Start

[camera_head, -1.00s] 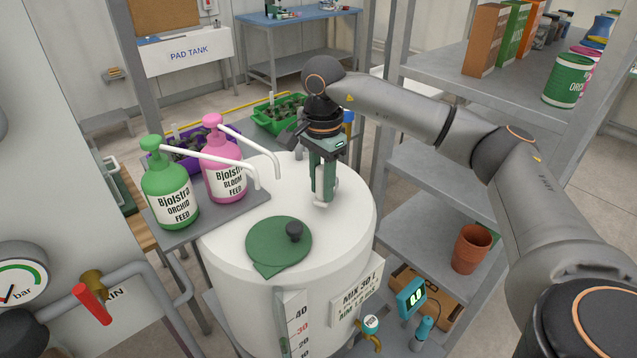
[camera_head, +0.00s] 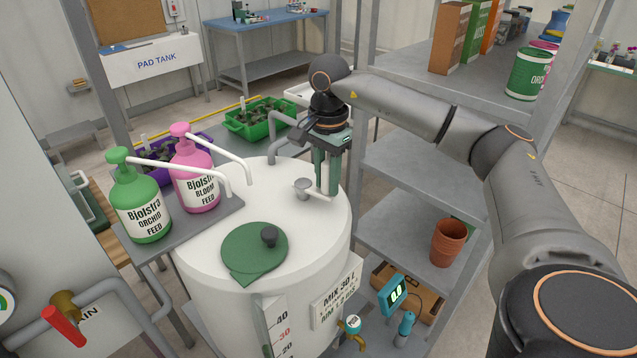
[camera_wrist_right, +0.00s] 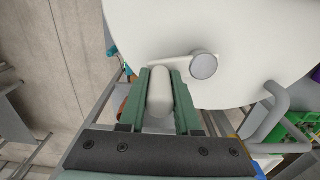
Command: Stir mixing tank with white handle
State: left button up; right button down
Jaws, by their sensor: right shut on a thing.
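The white mixing tank (camera_head: 300,235) stands in the middle of the head view, with a green lid (camera_head: 240,252) with a black knob on its top. A crank with a grey hub (camera_head: 303,187) sits on the tank top near the right rim. My right gripper (camera_head: 327,188) points down and is shut on the white handle (camera_wrist_right: 160,92), which stands upright at the end of the crank arm. In the right wrist view the handle is between the green fingers, and the hub (camera_wrist_right: 203,65) is to its right. My left gripper is not in view.
A green bottle (camera_head: 141,208) and a pink bottle (camera_head: 194,180) with long white spouts stand on a grey shelf left of the tank. A grey pipe (camera_head: 276,140) rises behind the tank top. Grey shelving (camera_head: 405,170) with terracotta pots (camera_head: 448,243) stands close on the right.

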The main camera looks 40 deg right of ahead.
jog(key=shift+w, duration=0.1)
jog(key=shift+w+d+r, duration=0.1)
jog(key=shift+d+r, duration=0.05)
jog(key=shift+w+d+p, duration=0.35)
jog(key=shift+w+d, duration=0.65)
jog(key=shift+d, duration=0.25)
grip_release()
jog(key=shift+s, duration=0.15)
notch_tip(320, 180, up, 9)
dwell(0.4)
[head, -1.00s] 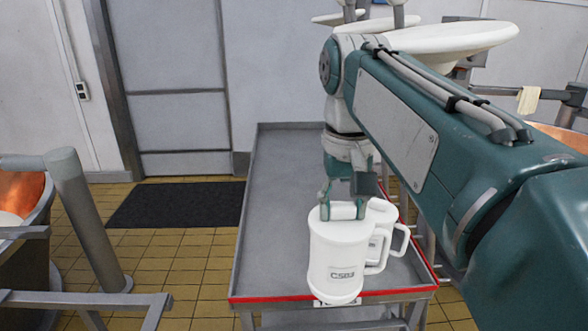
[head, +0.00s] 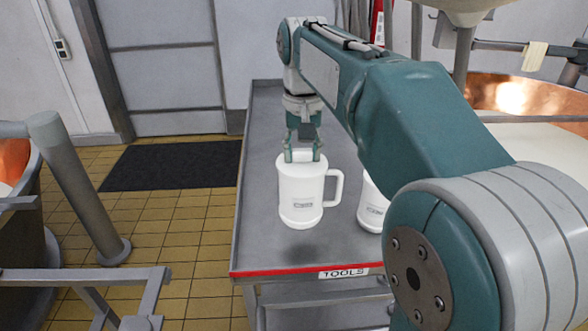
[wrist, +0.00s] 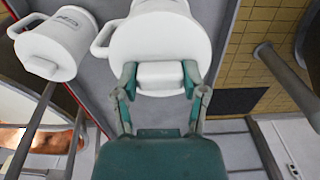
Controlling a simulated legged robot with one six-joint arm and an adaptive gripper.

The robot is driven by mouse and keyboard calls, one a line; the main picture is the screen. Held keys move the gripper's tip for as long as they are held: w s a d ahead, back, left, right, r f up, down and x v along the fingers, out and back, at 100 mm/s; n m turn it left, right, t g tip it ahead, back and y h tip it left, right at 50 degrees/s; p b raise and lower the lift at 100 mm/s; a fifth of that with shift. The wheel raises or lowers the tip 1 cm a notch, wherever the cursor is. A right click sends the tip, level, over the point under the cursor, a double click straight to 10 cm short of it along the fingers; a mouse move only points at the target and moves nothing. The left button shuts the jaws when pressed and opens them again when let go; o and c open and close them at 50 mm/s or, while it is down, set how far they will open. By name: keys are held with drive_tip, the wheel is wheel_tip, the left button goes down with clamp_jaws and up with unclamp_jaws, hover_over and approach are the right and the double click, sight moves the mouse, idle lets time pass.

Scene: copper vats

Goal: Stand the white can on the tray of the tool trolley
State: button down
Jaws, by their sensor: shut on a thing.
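A white can (head: 301,196) with a side handle and a small dark label hangs upright from my gripper (head: 303,156) over the tool trolley's grey tray (head: 262,150). My gripper is shut on the can's top. A dark patch like a shadow lies on the tray below the can, which looks a little above the surface; the exact gap is unclear. In the wrist view, the fingers (wrist: 159,76) close on a white block at the top of the held can (wrist: 165,38).
A second white can (head: 371,207) stands on the tray to the right, partly hidden by my arm; it also shows in the wrist view (wrist: 58,46). The tray's red front edge (head: 290,272) bears a TOOLS label. The tray's far part is clear. Copper vats flank the trolley.

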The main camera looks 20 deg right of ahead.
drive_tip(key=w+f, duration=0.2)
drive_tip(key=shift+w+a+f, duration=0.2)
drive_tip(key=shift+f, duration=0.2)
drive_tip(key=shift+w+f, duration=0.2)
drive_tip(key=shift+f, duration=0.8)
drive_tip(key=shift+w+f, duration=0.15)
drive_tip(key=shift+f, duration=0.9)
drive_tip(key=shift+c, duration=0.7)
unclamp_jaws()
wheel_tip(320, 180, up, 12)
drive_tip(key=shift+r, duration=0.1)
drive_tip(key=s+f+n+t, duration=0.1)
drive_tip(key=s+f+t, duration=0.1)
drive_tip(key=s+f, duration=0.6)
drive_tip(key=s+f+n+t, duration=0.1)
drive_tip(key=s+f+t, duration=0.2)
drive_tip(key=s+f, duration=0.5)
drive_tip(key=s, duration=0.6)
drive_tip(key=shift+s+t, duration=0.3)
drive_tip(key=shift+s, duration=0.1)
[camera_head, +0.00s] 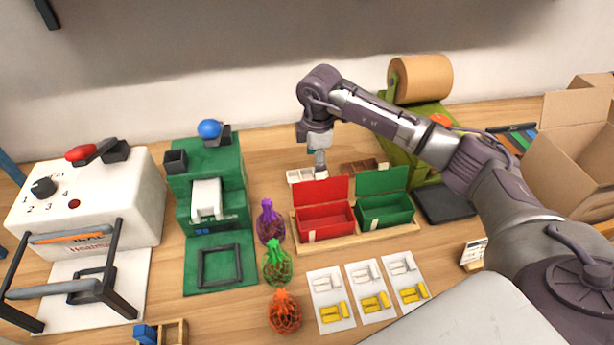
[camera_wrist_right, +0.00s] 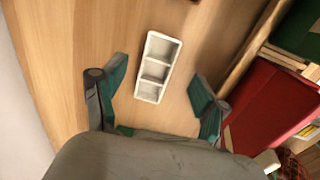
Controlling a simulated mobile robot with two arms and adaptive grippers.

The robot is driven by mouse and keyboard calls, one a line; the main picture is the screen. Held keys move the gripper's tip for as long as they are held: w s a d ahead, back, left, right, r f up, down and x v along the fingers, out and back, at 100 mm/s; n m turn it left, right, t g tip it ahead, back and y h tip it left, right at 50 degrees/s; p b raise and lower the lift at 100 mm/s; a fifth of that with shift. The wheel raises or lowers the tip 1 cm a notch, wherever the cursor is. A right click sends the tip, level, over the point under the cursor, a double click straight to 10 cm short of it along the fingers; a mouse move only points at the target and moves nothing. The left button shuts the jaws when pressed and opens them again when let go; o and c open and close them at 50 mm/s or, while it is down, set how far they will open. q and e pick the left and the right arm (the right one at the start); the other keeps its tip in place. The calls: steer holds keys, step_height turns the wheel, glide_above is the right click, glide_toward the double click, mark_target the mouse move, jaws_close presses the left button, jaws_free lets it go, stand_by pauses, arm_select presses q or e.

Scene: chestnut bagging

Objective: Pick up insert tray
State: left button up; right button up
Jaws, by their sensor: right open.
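A white insert tray (camera_wrist_right: 163,37) with three compartments in a row lies on the wooden table in the right wrist view. In the head view the white tray (camera_head: 295,177) sits behind the red box, partly hidden by my gripper. My right gripper (camera_wrist_right: 158,82) is open and empty, with one green-padded finger on each side of the tray and apart from it. In the head view the right gripper (camera_head: 320,165) points down over the tray's right part. A brown compartment tray (camera_head: 360,167) lies just right of it. My left gripper does not show.
A red open box (camera_head: 324,221) and a green open box (camera_head: 385,210) stand in a wooden holder in front of the tray. A green machine (camera_head: 208,185) stands left, an olive roll dispenser (camera_head: 415,130) right. Purple, green and orange net bags (camera_head: 284,312) line the front.

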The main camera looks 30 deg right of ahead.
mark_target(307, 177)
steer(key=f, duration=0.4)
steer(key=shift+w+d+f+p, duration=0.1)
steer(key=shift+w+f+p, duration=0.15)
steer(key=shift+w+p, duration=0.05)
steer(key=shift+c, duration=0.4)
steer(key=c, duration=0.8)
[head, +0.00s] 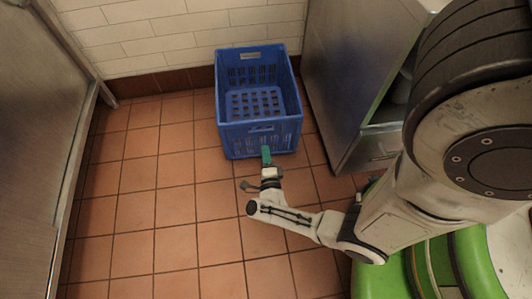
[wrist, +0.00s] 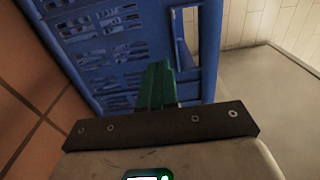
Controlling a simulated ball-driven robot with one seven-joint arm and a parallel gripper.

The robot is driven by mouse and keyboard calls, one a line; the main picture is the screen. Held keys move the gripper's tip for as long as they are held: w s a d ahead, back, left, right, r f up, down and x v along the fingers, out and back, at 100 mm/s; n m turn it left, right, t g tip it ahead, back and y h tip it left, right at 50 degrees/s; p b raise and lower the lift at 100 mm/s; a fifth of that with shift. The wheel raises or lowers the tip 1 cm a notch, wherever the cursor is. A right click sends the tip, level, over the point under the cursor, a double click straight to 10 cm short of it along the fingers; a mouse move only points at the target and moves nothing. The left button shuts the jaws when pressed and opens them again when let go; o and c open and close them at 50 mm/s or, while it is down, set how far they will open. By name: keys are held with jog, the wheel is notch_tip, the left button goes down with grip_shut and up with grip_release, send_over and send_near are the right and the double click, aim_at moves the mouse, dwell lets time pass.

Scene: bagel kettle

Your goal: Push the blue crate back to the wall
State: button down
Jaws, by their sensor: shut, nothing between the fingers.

End

In the records above, locate every line with the string "State" and copy it.

Problem solution »
State: left button up; right button down
State: button down
State: left button up; right button up
State: button down

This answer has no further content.